There’s plenty of grinding poverty in the book. Yet the vivid details of the farmers’ lives, their humanity and, often, intelligence, make for compelling reading.
We meet, for example, 8-year-old Zhang Chengcheng from Maying village in the western province of Qinghai, whose mother and grandmother are blind from birth.
His father, driven by poverty, left home as a migrant laborer. Chengcheng cares for the rest of the family alone. From early morning he cooks, shops, fetches water and keeps house. When his seemingly endless chores are done, he studies.
Deeply moved, Mr. Wei writes: “If I hadn’t seen with my own eyes what this 8-year-old boy can do, I wouldn’t have believed it. In the cities, how many children’s parents tell them just to study, taking on everything else themselves. This 8-year-old runs a household and cares for two blind people, and he’s still at the top of his class.”

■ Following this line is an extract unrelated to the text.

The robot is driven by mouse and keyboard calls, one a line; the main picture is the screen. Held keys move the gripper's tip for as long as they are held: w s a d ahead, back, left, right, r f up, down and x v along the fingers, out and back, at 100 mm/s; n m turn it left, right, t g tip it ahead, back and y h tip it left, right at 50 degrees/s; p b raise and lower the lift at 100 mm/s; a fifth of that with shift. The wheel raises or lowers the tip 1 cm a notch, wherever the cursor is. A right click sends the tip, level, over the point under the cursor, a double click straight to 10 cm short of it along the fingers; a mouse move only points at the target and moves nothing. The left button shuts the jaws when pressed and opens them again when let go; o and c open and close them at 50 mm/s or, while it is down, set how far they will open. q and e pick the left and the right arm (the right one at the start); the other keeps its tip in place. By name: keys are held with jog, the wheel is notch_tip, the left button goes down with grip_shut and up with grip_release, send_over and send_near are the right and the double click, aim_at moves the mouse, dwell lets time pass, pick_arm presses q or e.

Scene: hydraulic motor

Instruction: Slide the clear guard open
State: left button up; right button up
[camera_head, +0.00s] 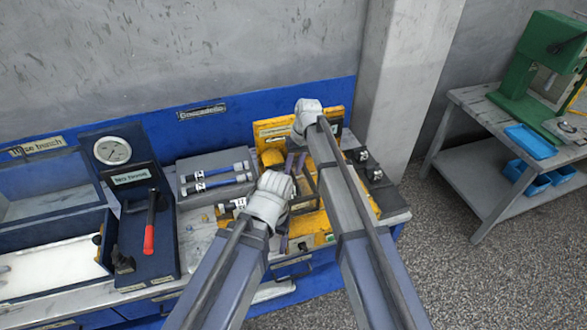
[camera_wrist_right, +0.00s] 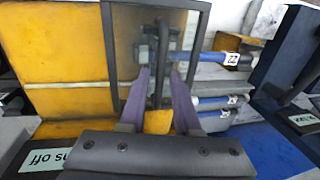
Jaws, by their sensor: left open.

Mr. Wei visits a family of beekeepers in the mountains, who live in terror of inadvertently finding themselves on a toll road, which could wipe out their income. Such toll roads — sometimes illegal — have become common in recent years.
Nearby, in the village of Shenba Donggou, he meets He Laoda, who labored for years, naked because of the heat and filth, pulling carts underground in privately run
coal mines, with ropes that cut into his flesh. He made only a few hundred renminbi a year. A stint in the gold mines of Inner Mongolia yielded no wages at all and he ate out of trash cans, before finding a construction site boss who paid him 900 renminbi, or about $130, for working a year. He returned home for the first time in four years, able to give his family 500 renminbi. He kept 100 renminbi for himself.
Said Mr. Yu, the rural affairs expert: “All these years, people have known about rural poverty, but haven’t appreciated emotionally just how bad it is in these remote areas, what it really means for the people affected by it. This book gives us a real, emotional knowledge.”
There’s a palpable sense of social tension in China these days, a shadow side to the triumphalism of its spectacular economic rise. Policy makers and economists frequently single out the by-now glaring rich-poor gap as a key factor. Increasingly, the poor are resentful, and the wealthy barricade themselves in walled compounds, hire bodyguards or send their families overseas.
Official data put the richest 10 percent of Chinese at 23 times richer than the poorest 10 percent. By comparison, the
United Nations assesses Colombia’s richest-poorest 10 percent gap at 60.4, the United States’ at 15.9 and Germany’s at 6.9.
A new study suggests the disparity might be even larger.
People are concealing income amounting to a stunning 9.3 trillion renminbi, up to 30 percent of reported gross domestic product, according to the study, sponsored by Credit Suisse and written by Wang Xiaolu, an economist. Eighty percent of that hidden income, it says, is owned by the already-rich and is most likely “illegal or quasi-illegal.”
Factor that in, and some of the Vogue partygoers, most likely among the top 10 percent in terms of income, are about 65 times richer than the poorest 10 percent of rural households, such as 8-year-old Zhang Chengcheng’s.
Mr. Wang said his team found a link between growing economic inequality and China’s political system.
“The facts show that gray income has its origins in the misuse of power and is closely connected with corruption,” the report says.
Mr. Wei isn’t interested in taking pot-shots at China’s rich. He himself worked successfully in business management for years, and his name indicates his descent from the family that ruled China during the last imperial dynasty.
But he is deeply interested in whether people like Chengcheng can make it out of the poverty they were born into.
His next goal is to set up a poverty alleviation foundation. He is talking with several major Chinese corporations about funding.
“Every country is the same,” he said. “There are rich and poor people. We need the rich people to help us develop. There is so much they can do.”